TASK DETAILS: Extract the complete listing and output it unchanged.

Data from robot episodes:

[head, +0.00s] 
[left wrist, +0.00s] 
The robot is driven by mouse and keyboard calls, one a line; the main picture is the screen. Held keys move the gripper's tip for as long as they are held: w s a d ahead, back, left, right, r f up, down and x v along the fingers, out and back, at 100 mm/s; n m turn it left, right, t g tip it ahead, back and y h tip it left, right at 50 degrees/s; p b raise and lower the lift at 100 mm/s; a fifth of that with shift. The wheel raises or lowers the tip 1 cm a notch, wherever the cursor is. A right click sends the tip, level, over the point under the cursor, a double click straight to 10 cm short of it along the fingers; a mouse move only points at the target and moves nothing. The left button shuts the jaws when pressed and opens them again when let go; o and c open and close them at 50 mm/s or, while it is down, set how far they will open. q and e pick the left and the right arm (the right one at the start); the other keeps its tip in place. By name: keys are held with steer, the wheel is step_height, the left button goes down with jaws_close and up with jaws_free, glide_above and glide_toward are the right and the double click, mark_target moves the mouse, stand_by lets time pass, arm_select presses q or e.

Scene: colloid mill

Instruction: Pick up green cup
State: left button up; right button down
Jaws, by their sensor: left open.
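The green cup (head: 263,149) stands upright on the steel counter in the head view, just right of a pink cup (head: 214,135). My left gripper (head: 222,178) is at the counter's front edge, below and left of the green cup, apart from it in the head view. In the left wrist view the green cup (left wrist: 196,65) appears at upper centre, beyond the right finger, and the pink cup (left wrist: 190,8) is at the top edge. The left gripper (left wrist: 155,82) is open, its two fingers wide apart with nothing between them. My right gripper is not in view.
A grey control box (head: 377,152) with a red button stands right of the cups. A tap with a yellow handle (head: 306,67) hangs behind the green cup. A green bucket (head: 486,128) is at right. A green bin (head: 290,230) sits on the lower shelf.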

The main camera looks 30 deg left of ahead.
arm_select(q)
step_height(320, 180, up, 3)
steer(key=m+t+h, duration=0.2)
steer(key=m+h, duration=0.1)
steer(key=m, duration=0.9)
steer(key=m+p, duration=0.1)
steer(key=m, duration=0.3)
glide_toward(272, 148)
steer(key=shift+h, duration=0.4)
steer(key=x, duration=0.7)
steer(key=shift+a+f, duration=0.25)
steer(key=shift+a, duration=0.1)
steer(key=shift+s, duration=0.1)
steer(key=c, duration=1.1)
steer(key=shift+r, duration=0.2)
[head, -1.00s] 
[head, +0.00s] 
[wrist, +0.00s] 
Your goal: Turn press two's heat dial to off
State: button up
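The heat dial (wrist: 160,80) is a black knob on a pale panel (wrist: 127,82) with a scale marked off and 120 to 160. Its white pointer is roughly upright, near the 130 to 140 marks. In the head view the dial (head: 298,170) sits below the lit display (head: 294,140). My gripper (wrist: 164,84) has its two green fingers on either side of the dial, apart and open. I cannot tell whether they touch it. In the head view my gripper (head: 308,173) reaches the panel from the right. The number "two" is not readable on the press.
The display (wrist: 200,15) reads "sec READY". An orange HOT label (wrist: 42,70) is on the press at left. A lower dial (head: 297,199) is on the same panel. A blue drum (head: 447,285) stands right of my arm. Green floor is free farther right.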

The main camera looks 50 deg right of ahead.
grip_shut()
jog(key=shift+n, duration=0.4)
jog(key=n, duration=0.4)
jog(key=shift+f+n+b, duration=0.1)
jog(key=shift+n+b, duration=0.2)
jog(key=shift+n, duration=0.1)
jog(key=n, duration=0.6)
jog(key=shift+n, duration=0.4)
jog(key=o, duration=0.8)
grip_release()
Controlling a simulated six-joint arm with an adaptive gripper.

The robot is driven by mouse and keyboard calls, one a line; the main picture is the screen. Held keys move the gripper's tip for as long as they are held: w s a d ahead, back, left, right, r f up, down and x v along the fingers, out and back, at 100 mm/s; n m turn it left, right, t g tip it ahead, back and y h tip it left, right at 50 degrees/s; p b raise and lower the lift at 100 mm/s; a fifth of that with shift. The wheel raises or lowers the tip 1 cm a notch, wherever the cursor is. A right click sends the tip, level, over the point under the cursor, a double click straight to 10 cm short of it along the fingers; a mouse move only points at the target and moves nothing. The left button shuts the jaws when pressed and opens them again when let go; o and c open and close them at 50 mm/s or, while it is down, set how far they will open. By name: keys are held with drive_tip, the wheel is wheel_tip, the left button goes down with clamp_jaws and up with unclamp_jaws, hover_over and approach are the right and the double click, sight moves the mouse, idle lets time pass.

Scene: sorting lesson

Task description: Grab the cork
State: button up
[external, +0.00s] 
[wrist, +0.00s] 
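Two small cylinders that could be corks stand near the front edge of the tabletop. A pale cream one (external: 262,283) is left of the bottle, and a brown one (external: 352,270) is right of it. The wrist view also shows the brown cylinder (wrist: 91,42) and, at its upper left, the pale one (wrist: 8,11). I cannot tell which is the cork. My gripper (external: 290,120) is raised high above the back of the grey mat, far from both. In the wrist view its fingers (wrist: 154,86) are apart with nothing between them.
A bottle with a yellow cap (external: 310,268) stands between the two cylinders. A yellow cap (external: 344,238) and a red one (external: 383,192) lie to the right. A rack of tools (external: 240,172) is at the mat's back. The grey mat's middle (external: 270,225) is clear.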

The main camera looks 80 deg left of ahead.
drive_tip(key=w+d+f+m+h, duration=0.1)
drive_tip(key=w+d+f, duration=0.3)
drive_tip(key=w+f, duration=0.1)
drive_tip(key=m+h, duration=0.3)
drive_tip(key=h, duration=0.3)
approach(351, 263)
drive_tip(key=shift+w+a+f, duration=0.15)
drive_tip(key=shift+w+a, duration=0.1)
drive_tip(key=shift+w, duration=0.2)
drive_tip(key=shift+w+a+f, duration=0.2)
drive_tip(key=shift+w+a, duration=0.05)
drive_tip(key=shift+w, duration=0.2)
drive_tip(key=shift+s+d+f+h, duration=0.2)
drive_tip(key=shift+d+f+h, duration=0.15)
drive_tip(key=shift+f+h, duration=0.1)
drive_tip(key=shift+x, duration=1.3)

RESULT OF THE TASK:
[head, +0.00s] 
[left wrist, +0.00s] 
The robot is driven by mouse and keyboard calls, one a line; the main picture is the screen. Held keys move the gripper's tip for as long as they are held: w s a d ahead, back, left, right, r f up, down and x v along the fingers, out and back, at 100 mm/s; n m turn it left, right, t g tip it ahead, back and y h tip it left, right at 50 degrees/s; p b raise and lower the lift at 100 mm/s; a fifth of that with shift. The wheel raises or lowers the tip 1 cm a notch, wherever the cursor is. A right click sends the tip, level, over the point under the cursor, a double click straight to 10 cm short of it along the fingers; a mouse move only points at the target and moves nothing. The left button shuts the jaws when pressed and opens them again when let go; o and c open and close them at 50 mm/s or, while it is down, set how far they will open. q and e pick the left and the right arm (the right one at the start); the other keeps its tip in place. By name: keys are held with steer, the wheel is step_height, the left button goes down with jaws_close and up with jaws_free, glide_above and glide_toward are the right and the double click, mark_target moves the mouse, stand_by lets time pass, arm_select presses q or e.

Scene: colloid mill

Instruction: Pick up green cup
State: left button up; right button down
Jaws, by their sensor: left open.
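The green cup (head: 263,149) stands upright on the steel counter in the head view, just right of a pink cup (head: 214,135). My left gripper (head: 222,178) is at the counter's front edge, below and left of the green cup, apart from it in the head view. In the left wrist view the green cup (left wrist: 196,65) appears at upper centre, beyond the right finger, and the pink cup (left wrist: 190,8) is at the top edge. The left gripper (left wrist: 155,82) is open, its two fingers wide apart with nothing between them. My right gripper is not in view.
A grey control box (head: 377,152) with a red button stands right of the cups. A tap with a yellow handle (head: 306,67) hangs behind the green cup. A green bucket (head: 486,128) is at right. A green bin (head: 290,230) sits on the lower shelf.

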The main camera looks 30 deg left of ahead.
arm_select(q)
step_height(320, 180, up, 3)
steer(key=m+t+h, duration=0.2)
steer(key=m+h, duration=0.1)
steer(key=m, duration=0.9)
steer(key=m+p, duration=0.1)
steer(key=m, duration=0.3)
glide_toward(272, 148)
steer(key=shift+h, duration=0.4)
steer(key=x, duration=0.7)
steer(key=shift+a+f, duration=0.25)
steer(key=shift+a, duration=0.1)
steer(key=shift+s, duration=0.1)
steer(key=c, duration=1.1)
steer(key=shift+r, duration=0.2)
[head, -1.00s] 
[head, +0.00s] 
[wrist, +0.00s] 
Your goal: Turn press two's heat dial to off
State: button up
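The heat dial (wrist: 160,80) is a black knob on a pale panel (wrist: 127,82) with a scale marked off and 120 to 160. Its white pointer is roughly upright, near the 130 to 140 marks. In the head view the dial (head: 298,170) sits below the lit display (head: 294,140). My gripper (wrist: 164,84) has its two green fingers on either side of the dial, apart and open. I cannot tell whether they touch it. In the head view my gripper (head: 308,173) reaches the panel from the right. The number "two" is not readable on the press.
The display (wrist: 200,15) reads "sec READY". An orange HOT label (wrist: 42,70) is on the press at left. A lower dial (head: 297,199) is on the same panel. A blue drum (head: 447,285) stands right of my arm. Green floor is free farther right.

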The main camera looks 50 deg right of ahead.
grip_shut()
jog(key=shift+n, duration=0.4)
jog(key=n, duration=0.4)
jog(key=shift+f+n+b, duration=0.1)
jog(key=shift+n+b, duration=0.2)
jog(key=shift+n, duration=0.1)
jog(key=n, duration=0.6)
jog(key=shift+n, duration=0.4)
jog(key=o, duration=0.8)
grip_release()
Controlling a simulated six-joint arm with an adaptive gripper.

The robot is driven by mouse and keyboard calls, one a line; the main picture is the screen. Held keys move the gripper's tip for as long as they are held: w s a d ahead, back, left, right, r f up, down and x v along the fingers, out and back, at 100 mm/s; n m turn it left, right, t g tip it ahead, back and y h tip it left, right at 50 degrees/s; p b raise and lower the lift at 100 mm/s; a fifth of that with shift. The wheel raises or lowers the tip 1 cm a notch, wherever the cursor is. A right click sends the tip, level, over the point under the cursor, a double click straight to 10 cm short of it along the fingers; a mouse move only points at the target and moves nothing. The left button shuts the jaws when pressed and opens them again when let go; o and c open and close them at 50 mm/s or, while it is down, set how far they will open. By name: keys are held with drive_tip, the wheel is wheel_tip, the left button goes down with clamp_jaws and up with unclamp_jaws, hover_over and approach are the right and the double click, sight moves the mouse, idle lets time pass.

Scene: sorting lesson

Task description: Grab the cork
State: button up
[external, +0.00s] 
[wrist, +0.00s] 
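Two small cylinders that could be corks stand near the front edge of the tabletop. A pale cream one (external: 262,283) is left of the bottle, and a brown one (external: 352,270) is right of it. The wrist view also shows the brown cylinder (wrist: 91,42) and, at its upper left, the pale one (wrist: 8,11). I cannot tell which is the cork. My gripper (external: 290,120) is raised high above the back of the grey mat, far from both. In the wrist view its fingers (wrist: 154,86) are apart with nothing between them.
A bottle with a yellow cap (external: 310,268) stands between the two cylinders. A yellow cap (external: 344,238) and a red one (external: 383,192) lie to the right. A rack of tools (external: 240,172) is at the mat's back. The grey mat's middle (external: 270,225) is clear.

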The main camera looks 80 deg left of ahead.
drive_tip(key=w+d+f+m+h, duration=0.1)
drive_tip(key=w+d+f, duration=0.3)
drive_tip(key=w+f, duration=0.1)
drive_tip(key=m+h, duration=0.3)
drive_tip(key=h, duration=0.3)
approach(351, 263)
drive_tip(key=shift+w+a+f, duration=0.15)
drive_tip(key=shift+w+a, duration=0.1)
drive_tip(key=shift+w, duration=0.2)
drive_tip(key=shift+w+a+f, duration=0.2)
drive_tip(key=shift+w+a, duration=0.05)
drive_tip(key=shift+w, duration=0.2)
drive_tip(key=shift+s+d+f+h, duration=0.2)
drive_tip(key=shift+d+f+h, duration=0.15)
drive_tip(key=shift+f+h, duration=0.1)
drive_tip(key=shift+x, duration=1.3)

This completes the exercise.